My point is this, if you like something and you become collector, good for you, but that sentimental value is priceless when you try to sell it, for one reason or another, it is very hard to part from it at any profit made or price offered to you and if you sell it, you will start missing it few seconds later and are tempted to stop the deal or buy it back.

2
Comment #24 by Anonymous posted on
Anonymous
Why not say, "Caveat Emptor" and be done with it.

3
Comment #25 by Anonymous posted on
Anonymous
Obviously this went over the head of many people.

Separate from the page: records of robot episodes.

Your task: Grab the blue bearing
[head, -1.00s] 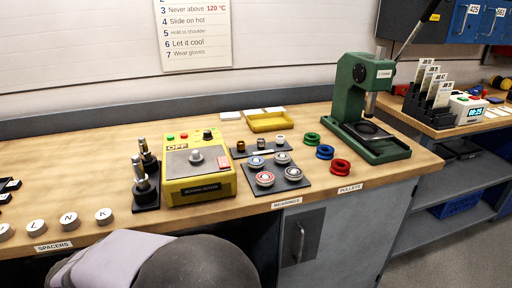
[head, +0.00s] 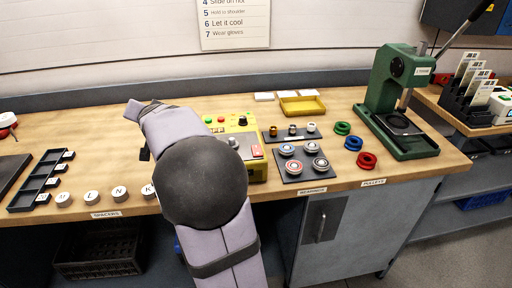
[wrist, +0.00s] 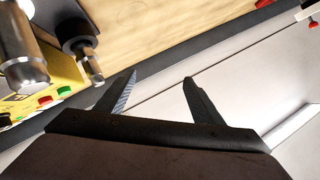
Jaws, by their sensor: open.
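The bearings sit on a dark mat (head: 285,175) on the workbench, right of the yellow heater, in the head view. The bearing at the mat's back left (head: 287,150) looks blue-ringed; the rings are small, so its colour is not certain. My gripper (wrist: 158,82) is open and empty in the wrist view. It points toward the bench's back edge and the wall, away from the bearings. In the head view my arm hides it. No bearing shows in the wrist view.
The yellow heater (head: 257,170) is partly behind my arm. Metal posts (wrist: 85,62) stand close to my gripper. Green, blue and red pulleys (head: 367,161) lie right of the mat, before a green press (head: 390,85). A yellow tray (head: 302,105) lies behind.

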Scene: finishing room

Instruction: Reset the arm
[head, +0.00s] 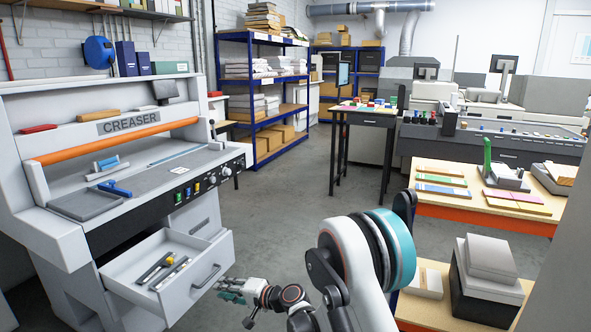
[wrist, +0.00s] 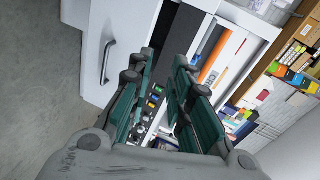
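My arm reaches forward from the bottom of the head view. My gripper (head: 232,288) is low over the floor, just right of the open drawer (head: 213,254) of the creaser. In the wrist view, my gripper (wrist: 163,68) has its two green-padded fingers apart with a gap between them, and nothing is held in it. The drawer's front and handle (wrist: 107,62) show to the left of the fingers there. Whether a fingertip touches the drawer cannot be told.
The grey creaser machine (head: 120,160) stands at left, its drawer sticking out with a few tools (head: 165,270) inside. A wooden worktable (head: 440,203) stands at right. Blue shelving (head: 250,90) is at the back. Grey floor (head: 290,185) lies clear between them.

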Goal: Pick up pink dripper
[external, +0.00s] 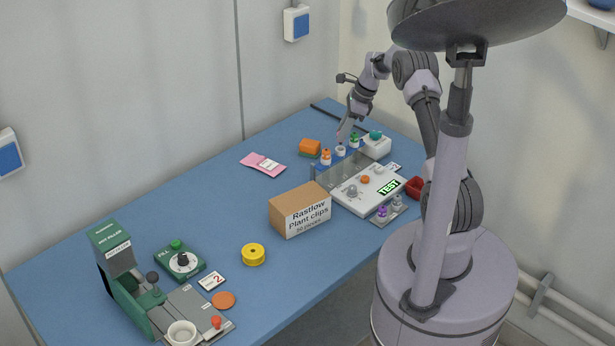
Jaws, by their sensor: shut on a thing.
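A short row of small drippers stands at the back of the table, by the clear panel. One has an orange top (326,154) and one has a green top (354,138). Between them is a pale dripper (340,151). My gripper (342,137) points down right over this middle dripper, its jaws shut on it. The fingers cover its top, so I cannot make out any pink on it. It looks upright and still in the row; I cannot tell whether it is lifted.
A white device with a green TEST display (389,187) stands just in front of the row. A white box with a green knob (376,147) is close on the right. A cardboard plant-clips box (300,211) stands nearer.

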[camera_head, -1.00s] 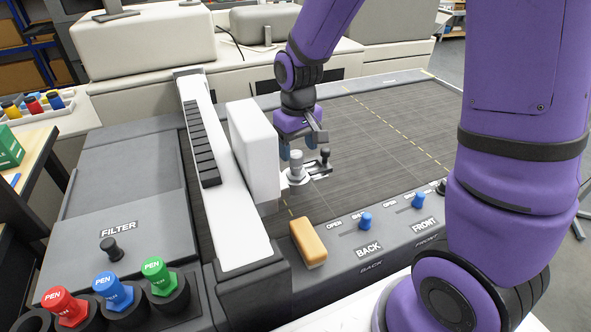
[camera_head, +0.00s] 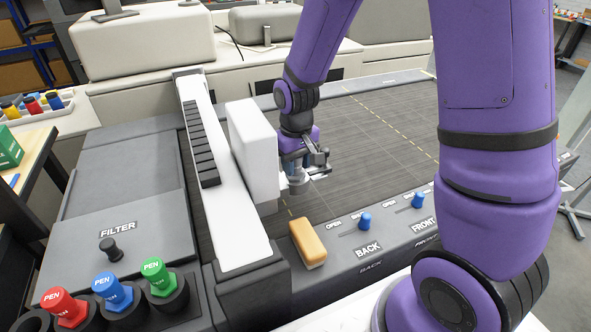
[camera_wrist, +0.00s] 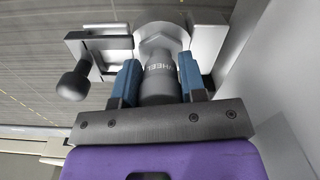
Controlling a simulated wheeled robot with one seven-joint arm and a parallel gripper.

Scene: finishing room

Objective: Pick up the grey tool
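The grey tool (camera_wrist: 158,84) is a round grey handle marked "WHEEL" in the wrist view. It stands in a pale metal carriage (camera_wrist: 205,48) with a small dark lever knob (camera_wrist: 74,84) beside it. My gripper (camera_wrist: 160,78) has its two blue fingers on either side of the handle, with no clear gap on either side, so it looks shut on it. In the head view, my gripper (camera_head: 297,170) is over the tool (camera_head: 298,186), hiding its upper part. The tool appears still seated in the carriage.
A white block (camera_head: 250,150) stands close left of my gripper. An orange block (camera_head: 307,242) lies in front, near the blue BACK (camera_head: 365,221) and FRONT (camera_head: 417,201) knobs. Red, blue and green pens (camera_head: 113,290) stand at front left. The dark bed (camera_head: 385,130) is clear to the right.

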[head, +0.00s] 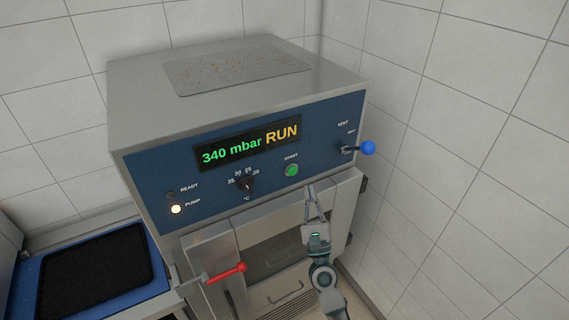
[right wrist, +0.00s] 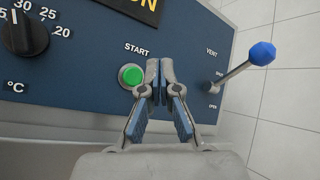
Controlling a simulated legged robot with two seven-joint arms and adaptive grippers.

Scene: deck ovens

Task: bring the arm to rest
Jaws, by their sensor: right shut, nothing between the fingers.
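My right gripper (head: 314,190) is in front of the oven's blue control panel (head: 145,175), just below and right of the green START button (head: 292,170). Its fingertips are together with nothing between them. In the right wrist view the shut fingertips (right wrist: 158,66) appear just right of the green button (right wrist: 131,75). I cannot tell whether they touch the panel. My left gripper is in neither view.
The display (head: 248,147) reads "340 mbar RUN" and the PUMP lamp (head: 176,209) is lit. A blue-knobbed vent lever (head: 367,148) sticks out at right. A red-handled lever (head: 228,273) is below left. A blue-rimmed black mat (head: 95,270) lies at left; tiled walls stand behind and right.

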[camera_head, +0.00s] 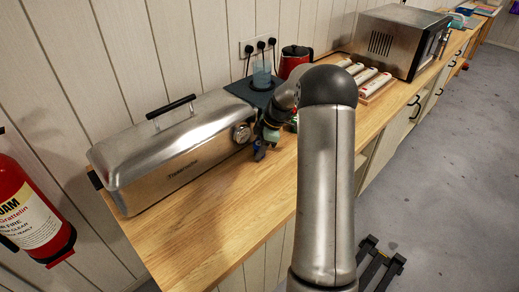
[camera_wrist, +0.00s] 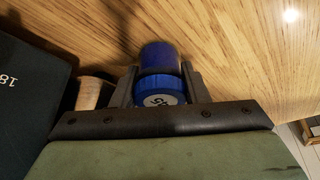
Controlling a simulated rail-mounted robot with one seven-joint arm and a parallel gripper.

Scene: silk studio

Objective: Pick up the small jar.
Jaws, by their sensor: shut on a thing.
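The small jar (camera_wrist: 160,58) is blue, with a blue ribbed cap or end carrying a pale disc with dark marks. It sits between the two dark fingers of my gripper (camera_wrist: 157,78), which is shut on it. In the head view, my gripper (camera_head: 264,140) is beside the right end of the steel steamer, above the wooden counter. A small blue part of the jar (camera_head: 259,153) shows below it there. The rest of the jar is hidden by my gripper. I cannot tell whether the jar touches the counter.
The long steel steamer (camera_head: 175,150) stands left of my gripper. Behind are a beaker of blue liquid (camera_head: 262,74) on a dark plate and a red kettle (camera_head: 293,60). A beige round object (camera_wrist: 91,93) is close to my left finger. The wooden counter (camera_head: 215,235) is clear in front.

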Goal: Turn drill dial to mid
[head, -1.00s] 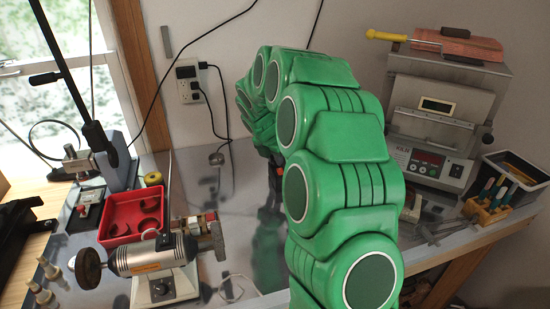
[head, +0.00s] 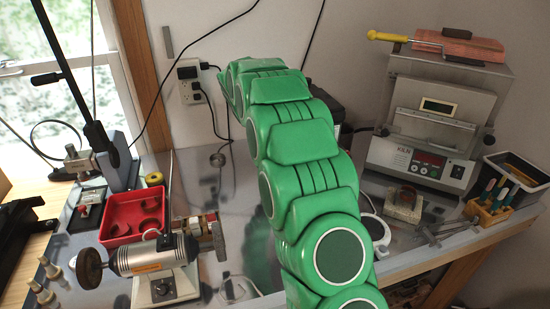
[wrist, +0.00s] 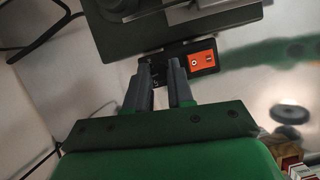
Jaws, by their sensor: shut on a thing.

I thought it was a worthwhile read.

3
Comment #26 by Anonymous posted on
Anonymous
Apparently everyone saw it for what it was.  Trash.

8
Comment #27 by Anonymous posted on
Anonymous
Buy and hold burned a lot of investors. I have a good friend who, based solely on reading the daily newspaper, reallocated his 401K holdings to cash prior to the 2007/2008 crash and, as a result, he's now sitting on 2M. Yes, after the crash, he reinvested in the market. His fellow employees are beginning to break even on their losses AND they have not accounted for inflation.

When you're 25 you can throw money at the market, ride the waves and end up 40 years later looking wise and resourceful. Retire at the start of a bull market and you'll be called a maven. Begin retirement at the onset of a bear market and you'll be shocked how fast the money goes...away from your account. You cannot time the market but you sure can time yourself.

5
Comment #28 by Anonymous posted on
Anonymous
I thought the article was fine, but useless for me.  Others might have benefited.  No need to read the author's articles if you don't like them.